Also what became apparent during this year’s process was the hugely different backdrop against which these achievements took place compared to four years ago when we launched Most Influential. Roles dedicated to driving D&I initiatives within companies are now far more widespread, with the business case for more diverse workforces performing better than those with less diversity in their ranks now widely understood.
Such initiatives have also to some extent become swept up by the industry-wide sustainability push of the last two years, in turn driven by the need to put player protection and the customer at the core of operations to ensure its longevity and viability as a sector, particularly in the more heavily regulated and mature European markets.
But as All-In Diversity founder Christina Thakor-Rankin argued in a precursor article for iGB, this hasn’t sidelined or diminished the importance of dedicated D&I initiatives for the sector we work in, far from it.

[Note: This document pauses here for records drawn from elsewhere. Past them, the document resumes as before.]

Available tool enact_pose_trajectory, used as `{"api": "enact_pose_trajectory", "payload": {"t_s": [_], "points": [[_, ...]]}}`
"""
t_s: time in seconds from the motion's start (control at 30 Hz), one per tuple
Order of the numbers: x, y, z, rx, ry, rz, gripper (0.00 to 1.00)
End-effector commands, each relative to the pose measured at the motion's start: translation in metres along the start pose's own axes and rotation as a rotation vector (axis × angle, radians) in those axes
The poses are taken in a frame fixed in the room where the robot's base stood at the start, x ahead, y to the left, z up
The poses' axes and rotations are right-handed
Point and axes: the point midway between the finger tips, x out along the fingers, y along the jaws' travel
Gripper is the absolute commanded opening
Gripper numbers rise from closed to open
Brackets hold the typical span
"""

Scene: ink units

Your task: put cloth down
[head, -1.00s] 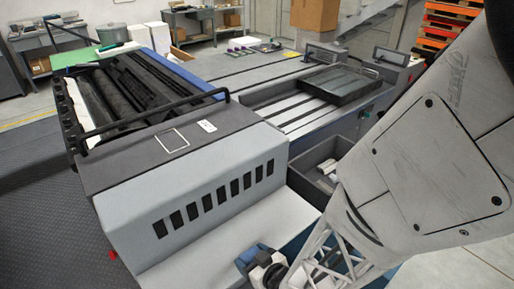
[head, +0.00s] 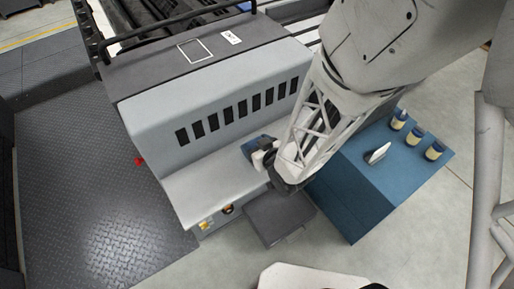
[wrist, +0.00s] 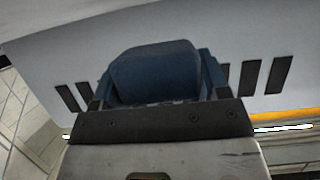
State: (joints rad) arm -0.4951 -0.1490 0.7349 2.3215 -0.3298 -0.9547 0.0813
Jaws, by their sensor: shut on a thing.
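The blue cloth (wrist: 155,74) is a folded, rounded bundle between the fingers of my gripper (wrist: 158,98) in the wrist view. In the head view the cloth (head: 254,145) shows as a small blue patch at the tip of my gripper (head: 260,155). I cannot tell whether the cloth touches the ledge. My gripper is shut on the cloth, and my arm hides part of the ledge's right end.
A dark grey step or box (head: 279,217) is below my gripper. The ledge's left part is bare.

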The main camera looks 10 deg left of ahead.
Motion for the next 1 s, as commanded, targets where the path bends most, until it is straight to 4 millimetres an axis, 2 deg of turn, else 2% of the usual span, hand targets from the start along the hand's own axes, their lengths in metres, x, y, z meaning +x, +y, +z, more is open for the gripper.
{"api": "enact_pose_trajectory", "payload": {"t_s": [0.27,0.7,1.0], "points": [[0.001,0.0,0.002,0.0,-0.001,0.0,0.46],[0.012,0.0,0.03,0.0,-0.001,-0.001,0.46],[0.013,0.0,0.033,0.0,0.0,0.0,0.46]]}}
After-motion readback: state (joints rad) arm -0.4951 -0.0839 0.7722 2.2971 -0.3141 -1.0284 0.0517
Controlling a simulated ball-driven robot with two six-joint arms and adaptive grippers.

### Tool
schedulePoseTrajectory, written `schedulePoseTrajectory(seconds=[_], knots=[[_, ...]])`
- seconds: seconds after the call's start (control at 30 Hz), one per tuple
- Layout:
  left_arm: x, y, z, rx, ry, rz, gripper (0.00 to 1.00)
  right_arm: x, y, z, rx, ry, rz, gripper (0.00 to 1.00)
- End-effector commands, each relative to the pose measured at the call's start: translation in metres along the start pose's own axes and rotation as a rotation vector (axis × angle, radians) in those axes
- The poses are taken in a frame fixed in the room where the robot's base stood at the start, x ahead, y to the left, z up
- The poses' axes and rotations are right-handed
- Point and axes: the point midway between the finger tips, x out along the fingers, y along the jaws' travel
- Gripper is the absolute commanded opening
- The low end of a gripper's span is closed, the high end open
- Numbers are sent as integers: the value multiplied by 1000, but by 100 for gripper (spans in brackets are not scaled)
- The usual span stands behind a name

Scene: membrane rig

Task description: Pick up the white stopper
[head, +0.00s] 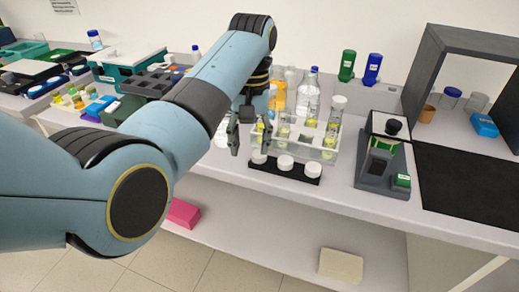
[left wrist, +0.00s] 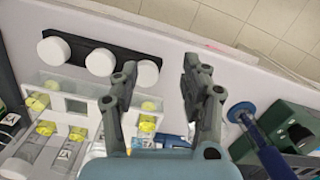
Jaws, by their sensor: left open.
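Three white round stoppers sit in a row on a black strip (head: 302,176) near the bench's front edge: left (head: 260,157), middle (head: 285,163) and right (head: 313,170). All three also show in the left wrist view, the nearest stopper (left wrist: 147,74) partly behind a finger. My left gripper (head: 250,146) points down beside the left stopper, its fingers spread and nothing between them. The task does not say which stopper is meant. My right gripper is out of view.
A clear rack (head: 329,154) with several yellow-bottomed tubes stands just behind the strip. Bottles (head: 311,94) stand farther back. A dark grey device (head: 370,182) is to the right, beside a black mat (head: 470,190). Bare bench lies in front of the strip.

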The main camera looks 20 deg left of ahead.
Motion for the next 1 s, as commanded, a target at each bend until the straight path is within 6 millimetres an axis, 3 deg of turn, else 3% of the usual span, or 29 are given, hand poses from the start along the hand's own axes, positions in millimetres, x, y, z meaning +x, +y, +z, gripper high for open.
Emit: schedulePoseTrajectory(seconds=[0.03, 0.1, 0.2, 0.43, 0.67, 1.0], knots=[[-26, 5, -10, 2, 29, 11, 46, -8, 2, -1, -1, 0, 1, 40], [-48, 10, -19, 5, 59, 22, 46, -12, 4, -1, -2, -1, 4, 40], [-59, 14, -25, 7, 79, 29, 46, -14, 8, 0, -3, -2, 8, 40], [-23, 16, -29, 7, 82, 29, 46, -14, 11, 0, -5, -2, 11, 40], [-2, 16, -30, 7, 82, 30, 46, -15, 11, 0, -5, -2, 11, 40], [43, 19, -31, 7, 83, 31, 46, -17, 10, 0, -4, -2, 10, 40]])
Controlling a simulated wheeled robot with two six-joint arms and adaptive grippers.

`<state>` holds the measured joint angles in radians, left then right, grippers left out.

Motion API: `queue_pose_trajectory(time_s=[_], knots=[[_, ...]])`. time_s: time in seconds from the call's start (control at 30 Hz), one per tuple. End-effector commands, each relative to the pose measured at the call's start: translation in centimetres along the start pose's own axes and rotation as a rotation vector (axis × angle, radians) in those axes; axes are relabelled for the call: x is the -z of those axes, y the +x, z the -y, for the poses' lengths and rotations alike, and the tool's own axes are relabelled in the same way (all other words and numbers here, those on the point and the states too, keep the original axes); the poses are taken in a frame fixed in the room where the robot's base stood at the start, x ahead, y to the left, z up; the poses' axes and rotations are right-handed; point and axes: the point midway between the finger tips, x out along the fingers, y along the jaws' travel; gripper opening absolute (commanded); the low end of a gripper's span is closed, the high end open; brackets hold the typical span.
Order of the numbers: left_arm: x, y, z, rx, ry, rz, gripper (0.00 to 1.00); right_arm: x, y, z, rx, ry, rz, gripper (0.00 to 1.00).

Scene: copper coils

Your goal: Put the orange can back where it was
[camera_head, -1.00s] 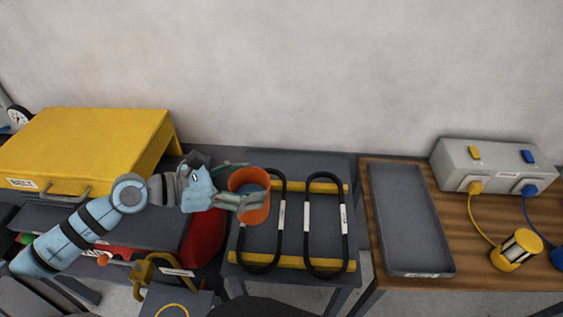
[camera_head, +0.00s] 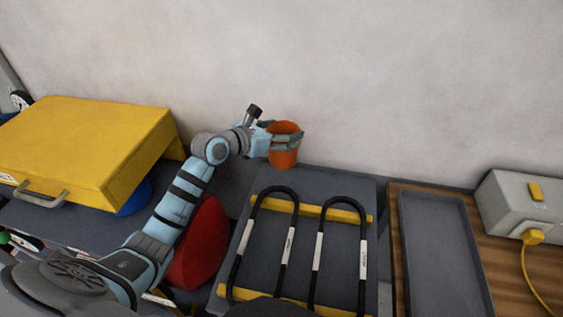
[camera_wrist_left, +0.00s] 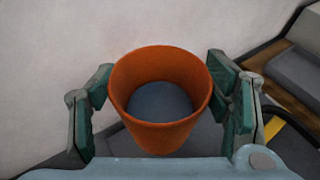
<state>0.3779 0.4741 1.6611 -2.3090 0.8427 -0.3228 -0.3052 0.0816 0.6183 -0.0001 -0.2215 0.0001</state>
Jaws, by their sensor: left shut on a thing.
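The orange can (camera_head: 284,157) is an open-topped cup, held in the air near the wall, above the back edge of the grey table. My left gripper (camera_head: 287,142) is shut on it, with one finger on each side. In the left wrist view the can (camera_wrist_left: 158,132) is upright between the green-padded fingers of the gripper (camera_wrist_left: 165,100), and its grey-blue inside bottom shows. My right gripper is not in view.
Below lies the grey table (camera_head: 335,185) with two black cable loops (camera_head: 284,248) on yellow bars (camera_head: 345,213). A yellow case (camera_head: 95,150) and a red rounded object (camera_head: 203,245) are on the left. A grey tray (camera_head: 440,255) and a grey box (camera_head: 515,205) are on the right.

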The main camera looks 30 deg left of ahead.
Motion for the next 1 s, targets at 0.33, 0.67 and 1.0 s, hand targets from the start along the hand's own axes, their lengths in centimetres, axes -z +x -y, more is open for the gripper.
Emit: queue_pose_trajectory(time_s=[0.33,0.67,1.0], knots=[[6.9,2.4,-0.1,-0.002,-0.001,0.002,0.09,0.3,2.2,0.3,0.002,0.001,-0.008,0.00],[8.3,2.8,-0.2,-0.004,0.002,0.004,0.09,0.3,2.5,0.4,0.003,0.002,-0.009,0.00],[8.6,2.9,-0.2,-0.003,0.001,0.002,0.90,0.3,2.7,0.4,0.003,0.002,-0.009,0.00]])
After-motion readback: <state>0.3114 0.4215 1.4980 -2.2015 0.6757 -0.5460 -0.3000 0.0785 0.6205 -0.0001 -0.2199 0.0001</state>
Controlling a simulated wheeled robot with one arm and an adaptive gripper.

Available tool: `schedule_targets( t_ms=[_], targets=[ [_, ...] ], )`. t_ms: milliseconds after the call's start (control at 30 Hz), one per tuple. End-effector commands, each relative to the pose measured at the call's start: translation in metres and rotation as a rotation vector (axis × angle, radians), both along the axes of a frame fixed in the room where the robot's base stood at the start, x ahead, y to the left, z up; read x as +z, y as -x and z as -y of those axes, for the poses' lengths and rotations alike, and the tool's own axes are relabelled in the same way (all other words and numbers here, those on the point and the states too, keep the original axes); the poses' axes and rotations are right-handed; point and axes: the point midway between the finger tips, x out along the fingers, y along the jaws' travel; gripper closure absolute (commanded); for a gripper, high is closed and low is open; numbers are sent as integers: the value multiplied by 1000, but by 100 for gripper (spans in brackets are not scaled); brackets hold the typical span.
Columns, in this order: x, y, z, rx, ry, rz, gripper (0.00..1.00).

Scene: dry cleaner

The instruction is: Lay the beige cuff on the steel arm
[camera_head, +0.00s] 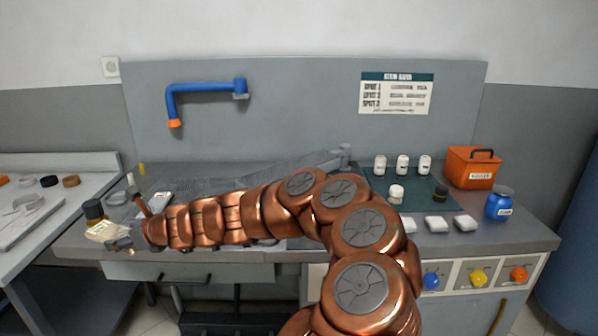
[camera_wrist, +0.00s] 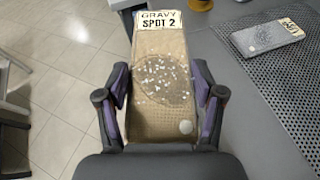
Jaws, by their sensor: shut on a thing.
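The beige cuff (camera_wrist: 160,65) is between the fingers of my gripper (camera_wrist: 160,92), which is shut on it. It bears a tag reading "GRAVY SPOT 2", a darker round stain with white specks and a pale button. In the head view the cuff (camera_head: 102,231) and my gripper (camera_head: 122,244) are at the left front corner of the bench. The steel arm (camera_head: 328,160) appears as a grey bar at the back middle of the bench, far right of the cuff. My own arm hides part of it.
A tagged grey piece (camera_wrist: 268,38) lies on the dark perforated surface (camera_wrist: 290,90). White jars (camera_head: 402,165), an orange box (camera_head: 472,168) and a blue bottle (camera_head: 499,203) stand right. A blue pipe (camera_head: 205,87) projects above.

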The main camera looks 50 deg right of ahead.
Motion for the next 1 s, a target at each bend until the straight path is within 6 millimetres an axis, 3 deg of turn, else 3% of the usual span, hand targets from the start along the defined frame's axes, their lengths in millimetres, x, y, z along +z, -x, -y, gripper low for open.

The challenge remains bigger than ever and campaigns that highlight those organisations and the women making their influence felt within them are needed more than ever, “so that the industry continues along the right path and so more efforts are made to make sure people from all sorts of backgrounds are given the opportunity to advance to such positions.”
This year’s candidates were nominated based on their influence on the industry, their company, and/or as a champion of diversity.
A number of nominees came under more than one category, and the judging panel took all of these factors into account when whittling the many entries down to the top 10 and the five runners-up.
Here are the first three profiles of our 10 Most Influential Women for 2021, listed in no particular order. The remainder will be published in Parts 2 and 3 over the coming days.
Director, GameOn Marketing
Sarah Blackburn first puts her inclusion in iGB’s Most Influential Women down to luck. She says she feels lucky to have such a strong group of clients, a strong team, and to be considered.
But the fact GameOn has carved out a place as a serious competitor in a crowded field of specialist agencies is down to her leadership and standing in the industry rather than luck.
It’s down to being invested in what she does, Blackburn explains. “The biggest overriding secret is caring about what you do, caring about the industry, caring about the people you work with and bringing them on, caring about your clients and what they do, and wanting to help with their success. It’s about being and doing better really.”
With a career in the industry spanning more than 16 years, she admits the sector is a “very different place” from the one she joined. “There were definitely very different standards applied to the roles of women vs men, and this was a very tricky landscape to navigate, especially when I was in my twenties.”
She felt that to participate in the sector, have peers and make a difference meant she had to start her own business. That business today aims to provide a platform for other women, Blackburn continues. Its account managers often run their own businesses alongside their work for GameOn.
“The team feel valued, and they give value in return, and I don’t want anyone to feel underestimated – they can achieve anything and my responsibility lies in making sure that can happen,” she says.
Confidence is key, she adds. “So many women in C-level positions who you think would be so confident are scared of being judged, or saying the wrong thing, or just don’t get the opportunity to speak.”
Blackburn is especially keen to give women joining the industry now an opportunity to build their profiles. She wants to help women, and anyone from under-represented groups, to be supported to the point that they can speak to their peers, present to boards, even ask for a raise. “These people will be the key speakers at trade shows in five years’ time,” she points out.
Ultimately she’s simply flattered that her fellow industry professionals thought highly enough of her to put her name forward for iGB’s Most Influential Women. “I’m extremely proud to be recognised alongside such an esteemed group of successful women,” she says.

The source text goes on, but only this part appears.